TO BE DONE:
Every entry must be echoed exactly.
-- start of DATA SUPPLIED --
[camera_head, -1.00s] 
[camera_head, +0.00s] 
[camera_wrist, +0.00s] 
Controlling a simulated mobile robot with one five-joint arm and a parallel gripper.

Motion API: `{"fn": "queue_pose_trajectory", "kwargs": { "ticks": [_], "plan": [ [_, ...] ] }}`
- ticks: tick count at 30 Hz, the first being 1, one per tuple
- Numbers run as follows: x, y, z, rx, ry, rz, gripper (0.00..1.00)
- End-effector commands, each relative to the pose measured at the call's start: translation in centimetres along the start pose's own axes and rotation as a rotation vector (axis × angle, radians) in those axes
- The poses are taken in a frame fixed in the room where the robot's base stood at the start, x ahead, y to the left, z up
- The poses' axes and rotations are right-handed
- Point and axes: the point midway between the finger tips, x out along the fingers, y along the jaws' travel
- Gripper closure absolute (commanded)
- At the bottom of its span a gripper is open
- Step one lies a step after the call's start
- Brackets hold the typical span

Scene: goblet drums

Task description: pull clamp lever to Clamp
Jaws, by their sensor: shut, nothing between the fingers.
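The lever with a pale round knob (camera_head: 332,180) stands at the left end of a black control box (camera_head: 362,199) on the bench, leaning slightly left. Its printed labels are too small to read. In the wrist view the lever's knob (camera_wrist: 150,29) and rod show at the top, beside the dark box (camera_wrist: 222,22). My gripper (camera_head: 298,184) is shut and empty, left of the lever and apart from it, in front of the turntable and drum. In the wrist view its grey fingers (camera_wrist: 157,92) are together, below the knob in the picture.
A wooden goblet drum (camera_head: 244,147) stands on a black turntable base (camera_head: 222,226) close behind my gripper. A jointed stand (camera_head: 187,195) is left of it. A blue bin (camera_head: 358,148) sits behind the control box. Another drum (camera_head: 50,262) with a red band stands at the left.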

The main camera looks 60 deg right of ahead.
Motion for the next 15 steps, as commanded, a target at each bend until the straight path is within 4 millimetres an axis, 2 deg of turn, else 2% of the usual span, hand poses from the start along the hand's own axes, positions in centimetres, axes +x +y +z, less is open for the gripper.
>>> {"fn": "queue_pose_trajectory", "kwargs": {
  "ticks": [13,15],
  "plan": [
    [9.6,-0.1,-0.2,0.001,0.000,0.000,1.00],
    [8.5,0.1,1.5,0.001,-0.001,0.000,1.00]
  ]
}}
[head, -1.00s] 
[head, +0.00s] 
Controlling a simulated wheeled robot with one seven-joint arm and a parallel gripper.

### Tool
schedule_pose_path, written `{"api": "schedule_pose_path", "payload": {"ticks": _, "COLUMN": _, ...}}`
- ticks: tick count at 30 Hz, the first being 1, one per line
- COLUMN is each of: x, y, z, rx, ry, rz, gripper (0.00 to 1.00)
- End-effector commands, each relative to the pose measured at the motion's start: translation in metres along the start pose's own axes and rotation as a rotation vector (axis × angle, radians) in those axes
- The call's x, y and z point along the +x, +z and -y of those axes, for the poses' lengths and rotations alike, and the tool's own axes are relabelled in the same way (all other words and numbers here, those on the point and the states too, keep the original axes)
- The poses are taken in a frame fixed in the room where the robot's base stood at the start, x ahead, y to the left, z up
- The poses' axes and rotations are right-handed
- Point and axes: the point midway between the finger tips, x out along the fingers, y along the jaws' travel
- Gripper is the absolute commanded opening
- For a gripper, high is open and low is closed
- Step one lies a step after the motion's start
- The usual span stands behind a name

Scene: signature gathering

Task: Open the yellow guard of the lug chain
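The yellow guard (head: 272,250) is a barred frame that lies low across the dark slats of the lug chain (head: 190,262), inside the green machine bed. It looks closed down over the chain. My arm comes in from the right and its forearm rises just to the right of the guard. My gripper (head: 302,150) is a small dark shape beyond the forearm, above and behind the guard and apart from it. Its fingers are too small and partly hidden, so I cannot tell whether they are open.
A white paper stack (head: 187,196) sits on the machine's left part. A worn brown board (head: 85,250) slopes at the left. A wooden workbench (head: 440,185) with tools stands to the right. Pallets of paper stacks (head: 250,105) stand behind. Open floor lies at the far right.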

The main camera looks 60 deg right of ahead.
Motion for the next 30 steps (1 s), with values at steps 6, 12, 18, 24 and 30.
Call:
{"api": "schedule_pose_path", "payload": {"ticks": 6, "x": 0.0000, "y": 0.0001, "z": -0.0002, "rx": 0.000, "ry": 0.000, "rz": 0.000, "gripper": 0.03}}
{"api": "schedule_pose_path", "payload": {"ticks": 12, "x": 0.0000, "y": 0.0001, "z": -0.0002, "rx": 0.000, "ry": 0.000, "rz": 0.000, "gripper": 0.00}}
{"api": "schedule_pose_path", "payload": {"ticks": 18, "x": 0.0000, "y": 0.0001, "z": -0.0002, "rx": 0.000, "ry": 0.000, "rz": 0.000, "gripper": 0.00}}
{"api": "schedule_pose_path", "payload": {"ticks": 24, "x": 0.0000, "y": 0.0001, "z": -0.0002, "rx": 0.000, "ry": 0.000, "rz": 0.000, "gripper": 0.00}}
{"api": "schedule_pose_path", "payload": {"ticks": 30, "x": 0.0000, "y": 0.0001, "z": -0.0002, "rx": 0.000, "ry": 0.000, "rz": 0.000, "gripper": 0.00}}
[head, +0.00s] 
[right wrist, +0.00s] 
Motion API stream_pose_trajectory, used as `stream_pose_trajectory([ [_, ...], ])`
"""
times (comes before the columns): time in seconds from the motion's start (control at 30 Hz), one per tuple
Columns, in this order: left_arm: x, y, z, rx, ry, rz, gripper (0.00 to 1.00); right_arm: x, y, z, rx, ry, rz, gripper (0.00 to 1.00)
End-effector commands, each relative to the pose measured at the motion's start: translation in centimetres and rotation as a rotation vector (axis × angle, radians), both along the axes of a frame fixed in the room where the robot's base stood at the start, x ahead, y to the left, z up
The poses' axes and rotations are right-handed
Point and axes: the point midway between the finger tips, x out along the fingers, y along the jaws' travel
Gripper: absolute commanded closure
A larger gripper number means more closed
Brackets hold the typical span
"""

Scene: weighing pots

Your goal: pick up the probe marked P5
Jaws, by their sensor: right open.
-- end of DATA SUPPLIED --
RESULT OF THIS TASK:
[camera_head, -1.00s] 
[camera_head, +0.00s] 
[camera_wrist, +0.00s] 
Controlling a simulated mobile robot with one five-joint arm and a parallel gripper.

Motion API: `{"fn": "queue_pose_trajectory", "kwargs": { "ticks": [_], "plan": [ [_, ...] ] }}`
- ticks: tick count at 30 Hz, the first being 1, one per tuple
- Numbers run as follows: x, y, z, rx, ry, rz, gripper (0.00..1.00)
- End-effector commands, each relative to the pose measured at the call's start: translation in centimetres along the start pose's own axes and rotation as a rotation vector (axis × angle, radians) in those axes
- The poses are taken in a frame fixed in the room where the robot's base stood at the start, x ahead, y to the left, z up
- The poses' axes and rotations are right-handed
- Point and axes: the point midway between the finger tips, x out along the fingers, y along the jaws' travel
- Gripper closure absolute (commanded)
- At the bottom of its span a gripper is open
- Step one lies a step after the call's start
- Brackets hold the typical span

Scene: goblet drums

Task description: pull clamp lever to Clamp
Jaws, by their sensor: shut, nothing between the fingers.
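The lever with a pale round knob (camera_head: 332,180) stands at the left end of a black control box (camera_head: 362,199) on the bench, leaning slightly left. Its printed labels are too small to read. In the wrist view the lever's knob (camera_wrist: 150,29) and rod show at the top, beside the dark box (camera_wrist: 222,22). My gripper (camera_head: 298,184) is shut and empty, left of the lever and apart from it, in front of the turntable and drum. In the wrist view its grey fingers (camera_wrist: 157,92) are together, below the knob in the picture.
A wooden goblet drum (camera_head: 244,147) stands on a black turntable base (camera_head: 222,226) close behind my gripper. A jointed stand (camera_head: 187,195) is left of it. A blue bin (camera_head: 358,148) sits behind the control box. Another drum (camera_head: 50,262) with a red band stands at the left.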

The main camera looks 60 deg right of ahead.
Motion for the next 15 steps, as commanded, a target at each bend until the straight path is within 4 millimetres an axis, 2 deg of turn, else 2% of the usual span, hand poses from the start along the hand's own axes, positions in centimetres, axes +x +y +z, less is open for the gripper.
>>> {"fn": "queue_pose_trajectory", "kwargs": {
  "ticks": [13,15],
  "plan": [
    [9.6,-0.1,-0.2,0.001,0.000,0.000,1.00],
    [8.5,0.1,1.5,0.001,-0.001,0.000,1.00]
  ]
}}
[head, -1.00s] 
[head, +0.00s] 
Controlling a simulated wheeled robot with one seven-joint arm and a parallel gripper.

### Tool
schedule_pose_path, written `{"api": "schedule_pose_path", "payload": {"ticks": _, "COLUMN": _, ...}}`
- ticks: tick count at 30 Hz, the first being 1, one per line
- COLUMN is each of: x, y, z, rx, ry, rz, gripper (0.00 to 1.00)
- End-effector commands, each relative to the pose measured at the motion's start: translation in metres along the start pose's own axes and rotation as a rotation vector (axis × angle, radians) in those axes
- The call's x, y and z point along the +x, +z and -y of those axes, for the poses' lengths and rotations alike, and the tool's own axes are relabelled in the same way (all other words and numbers here, those on the point and the states too, keep the original axes)
- The poses are taken in a frame fixed in the room where the robot's base stood at the start, x ahead, y to the left, z up
- The poses' axes and rotations are right-handed
- Point and axes: the point midway between the finger tips, x out along the fingers, y along the jaws' travel
- Gripper is the absolute commanded opening
- For a gripper, high is open and low is closed
- Step one lies a step after the motion's start
- The usual span stands behind a name

Scene: signature gathering

Task: Open the yellow guard of the lug chain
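The yellow guard (head: 272,250) is a barred frame that lies low across the dark slats of the lug chain (head: 190,262), inside the green machine bed. It looks closed down over the chain. My arm comes in from the right and its forearm rises just to the right of the guard. My gripper (head: 302,150) is a small dark shape beyond the forearm, above and behind the guard and apart from it. Its fingers are too small and partly hidden, so I cannot tell whether they are open.
A white paper stack (head: 187,196) sits on the machine's left part. A worn brown board (head: 85,250) slopes at the left. A wooden workbench (head: 440,185) with tools stands to the right. Pallets of paper stacks (head: 250,105) stand behind. Open floor lies at the far right.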

The main camera looks 60 deg right of ahead.
Motion for the next 30 steps (1 s), with values at steps 6, 12, 18, 24 and 30.
Call:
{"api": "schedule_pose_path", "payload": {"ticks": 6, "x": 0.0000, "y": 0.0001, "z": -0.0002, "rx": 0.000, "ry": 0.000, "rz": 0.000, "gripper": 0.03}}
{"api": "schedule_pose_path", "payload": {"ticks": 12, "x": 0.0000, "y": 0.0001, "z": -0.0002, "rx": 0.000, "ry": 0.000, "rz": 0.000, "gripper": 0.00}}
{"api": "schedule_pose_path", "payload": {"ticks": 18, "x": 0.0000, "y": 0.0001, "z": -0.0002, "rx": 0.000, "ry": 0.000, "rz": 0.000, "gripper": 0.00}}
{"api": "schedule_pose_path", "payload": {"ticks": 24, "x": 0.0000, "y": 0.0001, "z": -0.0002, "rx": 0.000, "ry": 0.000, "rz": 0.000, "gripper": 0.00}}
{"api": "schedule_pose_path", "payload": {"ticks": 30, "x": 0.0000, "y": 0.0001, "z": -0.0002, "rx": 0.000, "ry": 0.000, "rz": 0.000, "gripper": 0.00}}
[head, +0.00s] 
[right wrist, +0.00s] 
Motion API stream_pose_trajectory, used as `stream_pose_trajectory([ [_, ...], ])`
"""
times (comes before the columns): time in seconds from the motion's start (control at 30 Hz), one per tuple
Columns, in this order: left_arm: x, y, z, rx, ry, rz, gripper (0.00 to 1.00); right_arm: x, y, z, rx, ry, rz, gripper (0.00 to 1.00)
End-effector commands, each relative to the pose measured at the motion's start: translation in centimetres and rotation as a rotation vector (axis × angle, radians), both along the axes of a frame fixed in the room where the robot's base stood at the start, x ahead, y to the left, z up
The poses' axes and rotations are right-handed
Point and axes: the point midway between the finger tips, x out along the fingers, y along the jaws' travel
Gripper: absolute commanded closure
A larger gripper number means more closed
Brackets hold the typical span
"""

Scene: weighing pots

Your goal: pick up the probe marked P5
Jaws, by their sensor: right open.

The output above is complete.